:: Data shown

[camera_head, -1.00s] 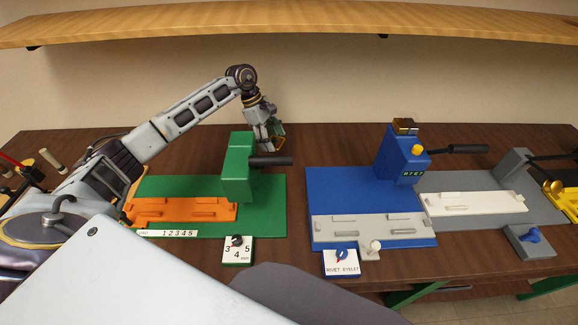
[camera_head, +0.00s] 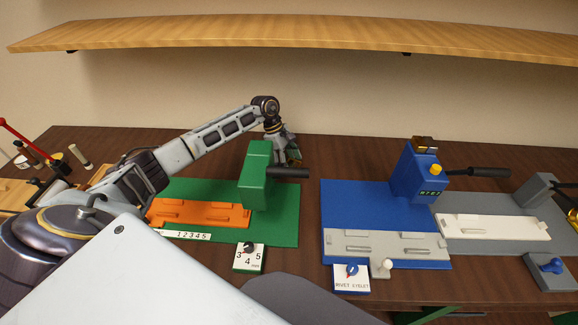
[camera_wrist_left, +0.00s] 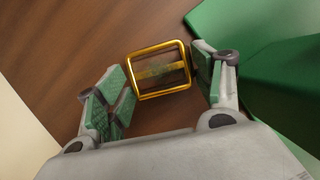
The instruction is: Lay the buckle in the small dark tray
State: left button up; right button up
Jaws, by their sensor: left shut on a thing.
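A gold rectangular buckle (camera_wrist_left: 158,70) sits between the green-padded fingers of my left gripper (camera_wrist_left: 158,82) in the left wrist view. The gripper is shut on it, with the dark wood table below. In the head view my left gripper (camera_head: 291,158) is behind the green press (camera_head: 257,175), low over the back of the table, and the press partly hides it. I cannot make out the small dark tray in either view. My right gripper is not in view.
The green base (camera_head: 285,215) of the press carries an orange fixture (camera_head: 205,213). A blue press (camera_head: 415,175) with a black lever stands to the right. A wooden shelf (camera_head: 300,38) runs along the wall above. Bare table (camera_head: 340,160) lies between the presses at the back.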

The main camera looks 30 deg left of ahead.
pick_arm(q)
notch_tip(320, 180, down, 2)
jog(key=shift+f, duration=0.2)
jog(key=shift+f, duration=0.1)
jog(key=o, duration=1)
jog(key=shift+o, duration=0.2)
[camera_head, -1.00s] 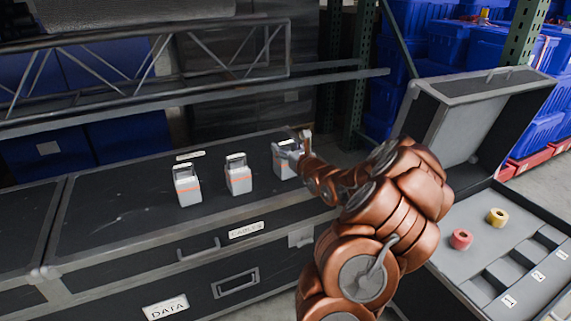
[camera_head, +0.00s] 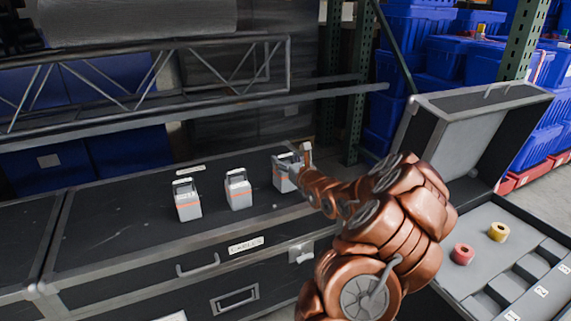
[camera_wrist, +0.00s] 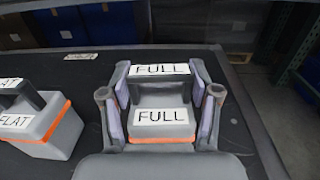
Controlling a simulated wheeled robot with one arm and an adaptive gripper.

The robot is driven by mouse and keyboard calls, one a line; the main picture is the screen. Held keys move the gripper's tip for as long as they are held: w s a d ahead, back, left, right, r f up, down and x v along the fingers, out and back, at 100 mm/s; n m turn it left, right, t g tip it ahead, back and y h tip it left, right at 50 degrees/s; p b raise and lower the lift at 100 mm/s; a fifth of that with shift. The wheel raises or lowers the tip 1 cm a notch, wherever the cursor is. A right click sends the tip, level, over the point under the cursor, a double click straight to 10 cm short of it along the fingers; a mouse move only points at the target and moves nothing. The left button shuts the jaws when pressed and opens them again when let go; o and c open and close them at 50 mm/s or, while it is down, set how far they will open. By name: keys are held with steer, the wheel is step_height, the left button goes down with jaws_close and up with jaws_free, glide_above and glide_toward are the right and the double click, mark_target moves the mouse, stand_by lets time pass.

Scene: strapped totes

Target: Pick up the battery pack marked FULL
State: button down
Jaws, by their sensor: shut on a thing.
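The battery pack marked FULL (camera_wrist: 162,117) is grey with an orange stripe and white labels on its top and handle. It is centred in the wrist view, and in the head view it is the rightmost pack (camera_head: 283,172) on the black case. My gripper (camera_wrist: 160,98) is shut on this pack, one finger on each side. A pack marked FLAT (camera_wrist: 48,125) stands to its left in the wrist view. In the head view two more grey packs stand to the left, the middle one (camera_head: 238,190) and the left one (camera_head: 187,200); their labels are too small to read.
The packs are on a black case (camera_head: 110,230) with metal edges. An open case (camera_head: 470,235) at right holds a red roll (camera_head: 462,254), a yellow roll (camera_head: 498,232) and numbered slots. A metal truss (camera_head: 150,75) runs behind. Blue totes (camera_head: 415,45) are stacked at the back right.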

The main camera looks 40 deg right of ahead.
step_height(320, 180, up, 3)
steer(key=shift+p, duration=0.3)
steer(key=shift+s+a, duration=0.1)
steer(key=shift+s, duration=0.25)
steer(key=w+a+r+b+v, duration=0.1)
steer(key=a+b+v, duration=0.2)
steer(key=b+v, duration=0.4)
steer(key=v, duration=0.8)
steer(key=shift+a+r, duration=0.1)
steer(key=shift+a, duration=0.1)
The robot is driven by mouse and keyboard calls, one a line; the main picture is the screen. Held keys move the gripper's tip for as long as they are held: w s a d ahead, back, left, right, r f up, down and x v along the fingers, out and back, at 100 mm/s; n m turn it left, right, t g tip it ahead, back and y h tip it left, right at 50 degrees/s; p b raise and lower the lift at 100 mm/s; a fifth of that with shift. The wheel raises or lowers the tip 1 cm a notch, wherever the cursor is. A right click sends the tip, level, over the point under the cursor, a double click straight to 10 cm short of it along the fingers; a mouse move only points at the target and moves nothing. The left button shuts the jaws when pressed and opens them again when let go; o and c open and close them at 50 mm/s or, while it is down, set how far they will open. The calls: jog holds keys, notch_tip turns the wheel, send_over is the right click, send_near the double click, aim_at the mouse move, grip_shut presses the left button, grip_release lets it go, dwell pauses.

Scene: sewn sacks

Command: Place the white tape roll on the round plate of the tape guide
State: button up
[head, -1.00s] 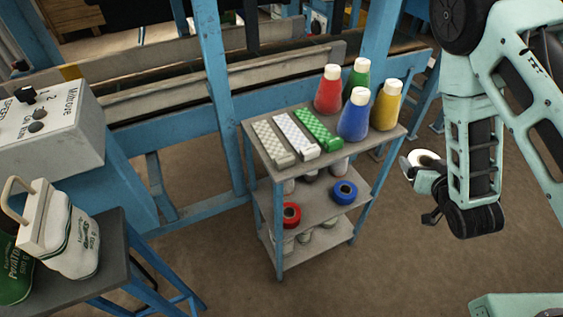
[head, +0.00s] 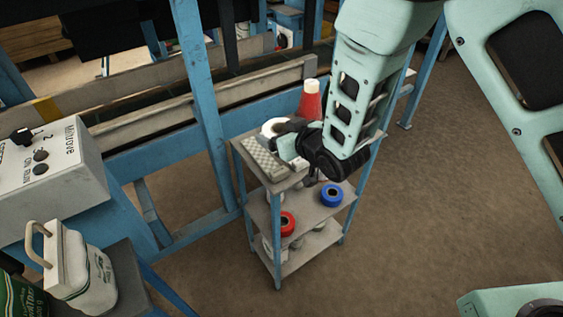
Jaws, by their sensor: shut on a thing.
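The white tape roll (head: 270,128) is in my gripper (head: 283,131), in the middle of the head view. My gripper is shut on the roll and appears in front of or above the cart's top shelf; the exact height is unclear. The roll's pale ring shows just left of the dark fingers. I cannot make out the tape guide or its round plate in this view.
A blue-framed cart (head: 242,157) carries a checkered pale block (head: 263,160), a red thread cone (head: 310,103), a red roll (head: 287,223) and a blue roll (head: 331,195). Floor at right is clear.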

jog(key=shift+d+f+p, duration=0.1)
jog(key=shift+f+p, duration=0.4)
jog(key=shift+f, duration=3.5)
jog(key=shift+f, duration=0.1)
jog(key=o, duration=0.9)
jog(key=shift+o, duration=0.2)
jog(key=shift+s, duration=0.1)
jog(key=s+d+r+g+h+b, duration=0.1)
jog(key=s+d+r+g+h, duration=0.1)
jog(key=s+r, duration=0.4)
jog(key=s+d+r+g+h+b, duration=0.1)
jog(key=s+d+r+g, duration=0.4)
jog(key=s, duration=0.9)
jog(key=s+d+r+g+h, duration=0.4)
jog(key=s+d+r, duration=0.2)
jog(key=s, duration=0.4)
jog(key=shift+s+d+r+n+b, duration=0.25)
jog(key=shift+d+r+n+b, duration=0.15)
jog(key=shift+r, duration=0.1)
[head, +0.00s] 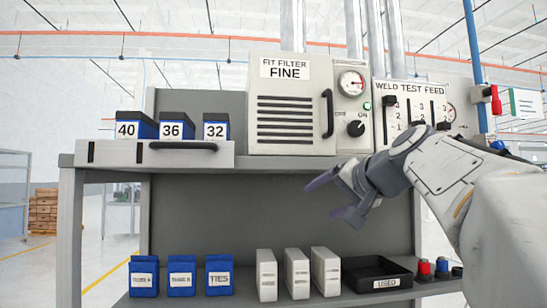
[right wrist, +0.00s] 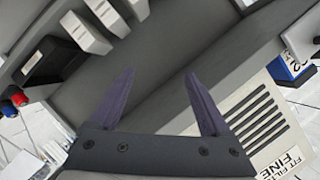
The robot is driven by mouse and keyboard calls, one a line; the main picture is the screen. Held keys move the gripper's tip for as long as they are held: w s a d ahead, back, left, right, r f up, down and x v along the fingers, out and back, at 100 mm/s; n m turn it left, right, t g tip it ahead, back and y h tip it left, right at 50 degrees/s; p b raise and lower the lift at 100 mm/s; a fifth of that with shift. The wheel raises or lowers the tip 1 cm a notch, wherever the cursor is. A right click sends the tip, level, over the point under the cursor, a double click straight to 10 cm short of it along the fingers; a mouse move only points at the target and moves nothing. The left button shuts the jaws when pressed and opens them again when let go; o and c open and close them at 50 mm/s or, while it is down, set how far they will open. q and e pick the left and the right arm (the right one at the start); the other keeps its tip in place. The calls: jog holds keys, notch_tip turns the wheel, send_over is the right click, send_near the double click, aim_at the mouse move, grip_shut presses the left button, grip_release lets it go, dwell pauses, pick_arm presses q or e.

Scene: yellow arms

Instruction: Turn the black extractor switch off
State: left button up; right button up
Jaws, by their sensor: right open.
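The black extractor switch (head: 356,128) is a round knob on the light panel right of the filter box, below a dial gauge. Small lettering sits above it, and its pointer seems to lean to the upper right. A small green lamp (head: 367,105) above it looks lit. My right gripper (head: 321,199) is open and empty, below and left of the knob, in front of the shelf opening and not touching anything. Its two spread fingers also show in the right wrist view (right wrist: 158,74), where the knob is not seen. My left gripper is not in view.
The filter box (head: 290,135) with a black handle (head: 327,114) stands left of the knob. The weld test feed panel (head: 412,103) with several sliders is right of it. The upper shelf edge (head: 270,162) runs below. A black tray (head: 378,275) and boxes stand on the lower shelf.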

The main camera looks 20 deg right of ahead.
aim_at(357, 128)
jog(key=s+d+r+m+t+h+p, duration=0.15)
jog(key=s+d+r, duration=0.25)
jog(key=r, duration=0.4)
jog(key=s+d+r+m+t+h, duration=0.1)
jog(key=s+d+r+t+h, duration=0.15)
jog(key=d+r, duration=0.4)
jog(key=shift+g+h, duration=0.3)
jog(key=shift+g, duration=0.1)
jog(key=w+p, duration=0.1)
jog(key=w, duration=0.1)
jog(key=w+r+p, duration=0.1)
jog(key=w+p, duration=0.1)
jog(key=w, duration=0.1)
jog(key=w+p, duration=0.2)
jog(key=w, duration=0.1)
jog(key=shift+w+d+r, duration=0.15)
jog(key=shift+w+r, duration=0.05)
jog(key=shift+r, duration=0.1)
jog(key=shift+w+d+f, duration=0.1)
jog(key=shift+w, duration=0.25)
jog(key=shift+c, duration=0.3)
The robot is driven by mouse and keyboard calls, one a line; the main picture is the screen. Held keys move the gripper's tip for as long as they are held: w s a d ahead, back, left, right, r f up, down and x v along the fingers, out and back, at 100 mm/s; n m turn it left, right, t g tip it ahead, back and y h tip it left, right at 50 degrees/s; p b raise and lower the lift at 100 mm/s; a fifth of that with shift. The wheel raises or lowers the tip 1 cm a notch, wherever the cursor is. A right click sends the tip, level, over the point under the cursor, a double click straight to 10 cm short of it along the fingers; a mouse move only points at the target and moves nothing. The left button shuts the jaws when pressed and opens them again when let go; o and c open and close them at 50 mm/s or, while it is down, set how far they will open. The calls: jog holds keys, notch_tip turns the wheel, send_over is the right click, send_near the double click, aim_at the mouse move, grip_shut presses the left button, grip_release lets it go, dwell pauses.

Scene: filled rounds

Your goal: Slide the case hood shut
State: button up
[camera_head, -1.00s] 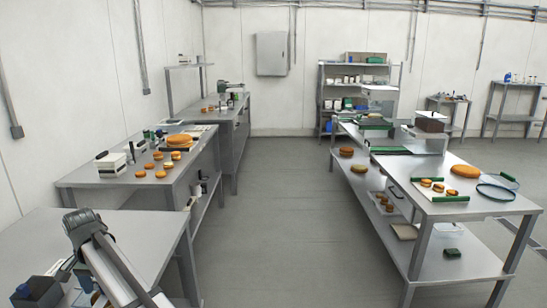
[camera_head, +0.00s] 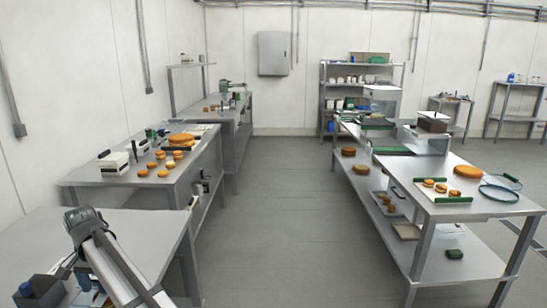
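I cannot make out for certain which thing is the case with the hood. A pale, box-like case (camera_head: 382,99) stands at the far end of the right-hand bench. Nearer on that bench is a grey stand with a dark brown block (camera_head: 433,122) on top. Both are small in the picture, and I cannot tell whether any hood on them is open or shut. My arm shows at the lower left, over the near left table, far from both. My gripper's fingers do not show clearly in the picture.
A clear grey floor aisle (camera_head: 270,220) runs between the benches. The left bench (camera_head: 90,176) bears several orange rounds and a white box (camera_head: 113,162). The right-hand bench (camera_head: 470,208) bears more rounds and a clear ring-shaped thing (camera_head: 499,193). A wall cabinet (camera_head: 273,54) hangs behind.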

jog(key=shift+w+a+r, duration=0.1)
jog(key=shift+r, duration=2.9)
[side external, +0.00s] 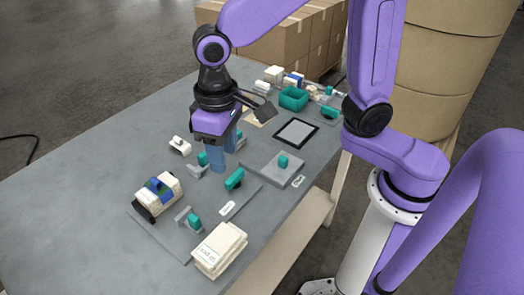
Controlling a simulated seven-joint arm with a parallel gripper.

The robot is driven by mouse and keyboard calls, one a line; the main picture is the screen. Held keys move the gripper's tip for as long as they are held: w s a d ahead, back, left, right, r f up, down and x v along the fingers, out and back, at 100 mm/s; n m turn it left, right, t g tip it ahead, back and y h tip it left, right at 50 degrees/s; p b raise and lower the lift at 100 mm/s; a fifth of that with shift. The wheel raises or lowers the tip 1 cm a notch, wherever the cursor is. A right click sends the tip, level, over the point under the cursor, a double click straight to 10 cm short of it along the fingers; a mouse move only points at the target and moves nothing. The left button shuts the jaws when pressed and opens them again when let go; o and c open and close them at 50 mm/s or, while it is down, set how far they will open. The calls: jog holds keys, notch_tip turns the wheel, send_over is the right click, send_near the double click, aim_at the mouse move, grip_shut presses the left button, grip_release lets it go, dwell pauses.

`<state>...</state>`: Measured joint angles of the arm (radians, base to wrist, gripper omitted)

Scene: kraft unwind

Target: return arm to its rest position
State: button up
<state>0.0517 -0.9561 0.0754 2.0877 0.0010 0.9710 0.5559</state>
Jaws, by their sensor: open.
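My purple arm reaches over the grey table (60,200) from the right. My gripper (222,160) points down above the middle of the table, with blue fingers. It is open, and I see nothing held in it. The fingertips are close to the surface, beside a small grey bracket with a teal block (203,159). Whether they touch anything is hard to tell.
A cream bundle with a blue-green band (160,192) lies left of my gripper. A stack of cream bags (219,248) is at the front edge. A teal bin (293,99) and a black-framed pad (297,132) stand behind. Cardboard boxes (290,38) are beyond the table.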

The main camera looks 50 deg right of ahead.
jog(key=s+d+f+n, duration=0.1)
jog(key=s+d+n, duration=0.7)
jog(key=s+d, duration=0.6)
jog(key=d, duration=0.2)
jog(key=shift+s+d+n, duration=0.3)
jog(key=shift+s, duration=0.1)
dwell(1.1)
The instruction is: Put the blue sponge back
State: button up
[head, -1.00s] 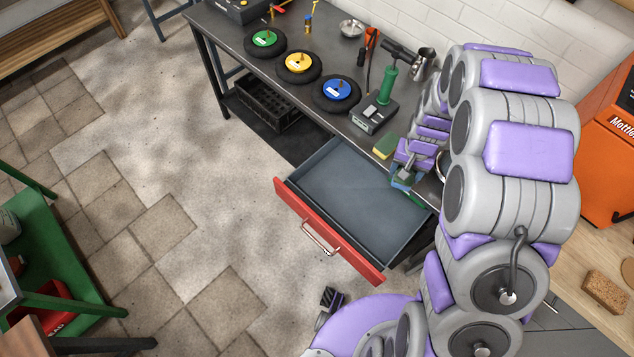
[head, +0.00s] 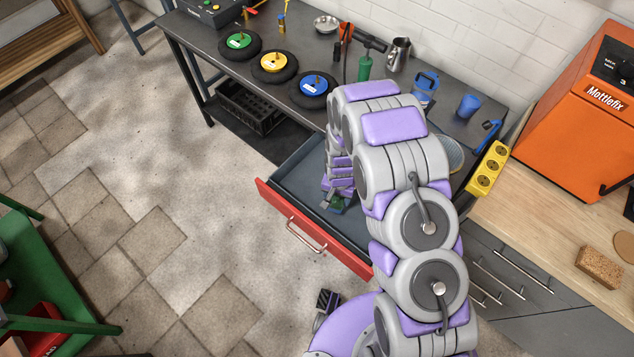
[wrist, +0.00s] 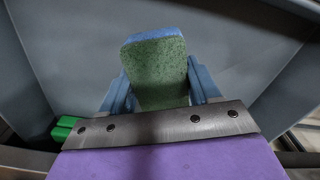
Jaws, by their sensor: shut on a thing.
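The blue sponge, with a green scouring face, is between my gripper's fingers in the wrist view (wrist: 157,72). In the head view only a small piece of the sponge (head: 337,203) shows, beside the fingers. My gripper (head: 331,190) is shut on it and points down over the open drawer. The drawer has a red front (head: 310,232) with a metal handle and a grey inside (head: 293,184). I cannot tell whether the sponge touches the drawer floor.
The dark workbench (head: 205,58) carries discs with green, yellow and blue centres, a green-handled tool (head: 365,67) and a metal jug (head: 399,53). At right are a yellow socket strip (head: 487,168), an orange machine (head: 580,100) and a brown sponge (head: 600,266) on a wooden counter.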

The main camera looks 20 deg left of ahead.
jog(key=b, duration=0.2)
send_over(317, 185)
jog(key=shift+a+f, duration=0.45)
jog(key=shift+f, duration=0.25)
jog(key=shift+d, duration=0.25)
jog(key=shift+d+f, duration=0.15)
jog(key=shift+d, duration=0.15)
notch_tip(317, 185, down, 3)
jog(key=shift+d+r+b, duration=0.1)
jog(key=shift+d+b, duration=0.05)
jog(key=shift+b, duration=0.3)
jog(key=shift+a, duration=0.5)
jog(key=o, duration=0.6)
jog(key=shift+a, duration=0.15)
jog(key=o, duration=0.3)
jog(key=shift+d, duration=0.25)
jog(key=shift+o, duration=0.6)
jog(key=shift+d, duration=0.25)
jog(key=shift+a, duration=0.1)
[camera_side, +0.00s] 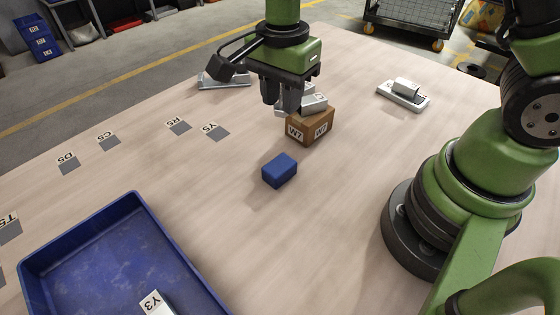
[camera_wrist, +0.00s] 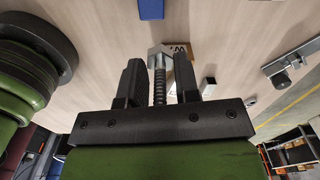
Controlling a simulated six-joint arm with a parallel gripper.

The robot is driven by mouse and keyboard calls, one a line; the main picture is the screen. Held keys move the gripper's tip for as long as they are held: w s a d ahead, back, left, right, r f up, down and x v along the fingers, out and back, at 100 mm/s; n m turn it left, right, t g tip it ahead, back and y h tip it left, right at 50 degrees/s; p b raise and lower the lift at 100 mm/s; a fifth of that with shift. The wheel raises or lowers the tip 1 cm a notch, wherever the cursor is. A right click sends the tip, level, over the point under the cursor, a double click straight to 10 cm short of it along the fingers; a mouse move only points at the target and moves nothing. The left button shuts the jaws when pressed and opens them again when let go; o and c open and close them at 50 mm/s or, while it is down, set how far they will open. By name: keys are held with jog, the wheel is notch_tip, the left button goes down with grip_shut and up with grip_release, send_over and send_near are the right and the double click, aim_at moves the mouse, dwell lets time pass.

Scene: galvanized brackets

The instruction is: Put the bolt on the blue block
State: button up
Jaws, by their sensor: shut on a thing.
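The bolt (camera_wrist: 160,65) is grey metal with a hex head and a threaded shank, and shows between my fingers in the wrist view. My gripper (camera_wrist: 161,70) is shut on it. In the side view my gripper (camera_side: 281,104) hangs above the table beside the brown box, and the bolt cannot be made out there. The blue block (camera_side: 280,170) lies on the table in front of my gripper, apart from it. It also shows at the top edge of the wrist view (camera_wrist: 151,8).
A brown box (camera_side: 311,129) marked W7 stands close to my gripper, with grey metal (camera_side: 314,103) above it. Metal brackets lie at the back left (camera_side: 224,79) and right (camera_side: 403,95). A blue tray (camera_side: 83,224) is at front left. The table around the blue block is clear.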

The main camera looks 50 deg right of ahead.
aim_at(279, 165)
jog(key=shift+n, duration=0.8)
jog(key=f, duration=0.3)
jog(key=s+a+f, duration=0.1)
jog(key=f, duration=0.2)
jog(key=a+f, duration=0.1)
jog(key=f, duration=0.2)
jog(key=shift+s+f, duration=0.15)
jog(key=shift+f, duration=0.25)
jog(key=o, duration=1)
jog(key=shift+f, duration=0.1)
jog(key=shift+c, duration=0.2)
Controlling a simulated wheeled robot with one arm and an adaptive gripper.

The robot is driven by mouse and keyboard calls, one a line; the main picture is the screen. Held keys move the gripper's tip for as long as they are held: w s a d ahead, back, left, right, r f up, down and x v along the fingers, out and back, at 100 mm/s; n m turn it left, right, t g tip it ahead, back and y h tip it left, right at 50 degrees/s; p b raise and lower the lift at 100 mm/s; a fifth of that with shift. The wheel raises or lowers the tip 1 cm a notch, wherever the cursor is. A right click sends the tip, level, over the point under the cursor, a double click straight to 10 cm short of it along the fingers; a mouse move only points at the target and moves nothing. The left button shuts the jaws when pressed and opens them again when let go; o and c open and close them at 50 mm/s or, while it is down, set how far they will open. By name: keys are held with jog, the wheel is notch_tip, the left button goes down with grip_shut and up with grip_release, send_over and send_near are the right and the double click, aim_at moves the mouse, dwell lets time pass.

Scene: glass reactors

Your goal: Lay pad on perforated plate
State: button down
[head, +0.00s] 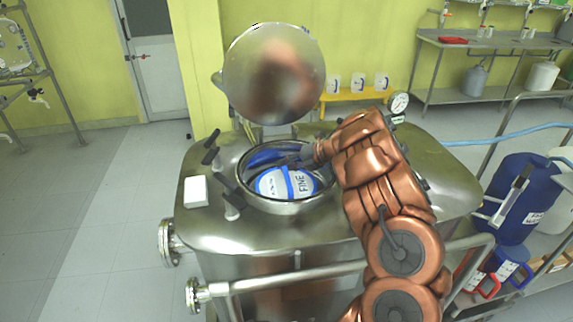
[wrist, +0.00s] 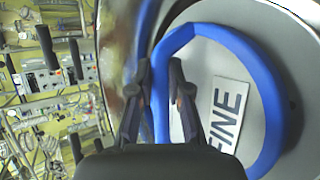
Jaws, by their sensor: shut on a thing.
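The pad (head: 271,184) is a pale disc with a blue ring or handle and a white label reading FINE. In the head view it lies within the round opening of the steel vessel, and I cannot tell whether it rests on anything. It fills the right of the wrist view (wrist: 228,67). My gripper (wrist: 160,82) is shut on the blue ring, one finger on each side of it. In the head view my gripper (head: 308,157) reaches in over the opening's right rim. The perforated plate is not visible; the pad and the rim hide what lies below.
The opening's rim (head: 285,208) surrounds the pad closely. A round lid (head: 273,75) stands open behind it. Black-handled clamps (head: 224,190) and a white block (head: 196,191) are on the left of the vessel top. A gauge (head: 399,103) stands at the back right.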

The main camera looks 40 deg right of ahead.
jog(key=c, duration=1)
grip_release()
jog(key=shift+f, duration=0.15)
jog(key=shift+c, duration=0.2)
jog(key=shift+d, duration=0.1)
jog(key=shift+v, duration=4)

::::

■ **Aim**:
Start at the line with "wrist, gripper omitted)", stop at the line with "<state>0.0517 -0.9561 0.0754", and return every line in that stretch exactly, those two included.

■ **Correct output**:
`<state>...</state>`: Measured joint angles of the arm (radians, base to wrist, gripper omitted)

Scene: kraft unwind

Target: return arm to its rest position
State: button up
<state>0.0517 -0.9561 0.0754 2.0877 0.0010 0.9710 0.5559</state>

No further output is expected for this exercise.